>> Begin

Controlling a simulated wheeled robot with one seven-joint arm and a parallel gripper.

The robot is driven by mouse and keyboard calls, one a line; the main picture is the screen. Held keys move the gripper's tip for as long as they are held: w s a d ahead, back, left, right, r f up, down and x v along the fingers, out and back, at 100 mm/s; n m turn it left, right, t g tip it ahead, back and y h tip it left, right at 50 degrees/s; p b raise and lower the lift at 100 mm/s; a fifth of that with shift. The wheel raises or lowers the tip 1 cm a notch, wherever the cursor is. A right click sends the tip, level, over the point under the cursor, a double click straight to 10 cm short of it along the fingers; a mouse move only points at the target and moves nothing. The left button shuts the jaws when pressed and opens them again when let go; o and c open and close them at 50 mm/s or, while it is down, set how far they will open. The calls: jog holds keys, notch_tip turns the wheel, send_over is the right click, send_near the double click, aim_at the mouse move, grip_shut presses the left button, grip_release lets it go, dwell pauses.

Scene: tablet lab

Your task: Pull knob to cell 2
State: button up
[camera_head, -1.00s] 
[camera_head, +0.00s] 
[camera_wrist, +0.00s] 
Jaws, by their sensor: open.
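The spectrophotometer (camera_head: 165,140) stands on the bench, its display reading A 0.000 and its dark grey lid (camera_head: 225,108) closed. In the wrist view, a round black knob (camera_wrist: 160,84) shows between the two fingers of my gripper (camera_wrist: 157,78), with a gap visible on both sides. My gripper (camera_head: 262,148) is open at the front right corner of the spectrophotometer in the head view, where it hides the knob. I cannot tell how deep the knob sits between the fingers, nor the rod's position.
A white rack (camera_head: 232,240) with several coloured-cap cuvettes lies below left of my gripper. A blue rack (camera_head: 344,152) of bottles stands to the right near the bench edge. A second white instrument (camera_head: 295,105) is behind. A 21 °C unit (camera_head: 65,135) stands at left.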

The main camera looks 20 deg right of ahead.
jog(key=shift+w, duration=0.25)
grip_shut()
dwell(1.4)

>> End

#### TASK TO CARRY OUT:
Report each line in the data that holds the word "robot".

#### EXERCISE SOLUTION:
Controlling a simulated wheeled robot with one seven-joint arm and a parallel gripper.
The robot is driven by mouse and keyboard calls, one a line; the main picture is the screen. Held keys move the gripper's tip for as long as they are held: w s a d ahead, back, left, right, r f up, down and x v along the fingers, out and back, at 100 mm/s; n m turn it left, right, t g tip it ahead, back and y h tip it left, right at 50 degrees/s; p b raise and lower the lift at 100 mm/s; a fifth of that with shift. The wheel raises or lowers the tip 1 cm a notch, wherever the cursor is. A right click sends the tip, level, over the point under the cursor, a double click straight to 10 cm short of it along the fingers; a mouse move only points at the target and moves nothing. The left button shuts the jaws when pressed and opens them again when let go; o and c open and close them at 50 mm/s or, while it is down, set how far they will open. The calls: jog holds keys, notch_tip turns the wheel, send_over is the right click, send_near the double click, aim_at the mouse move, grip_shut presses the left button, grip_release lets it go, dwell pauses.

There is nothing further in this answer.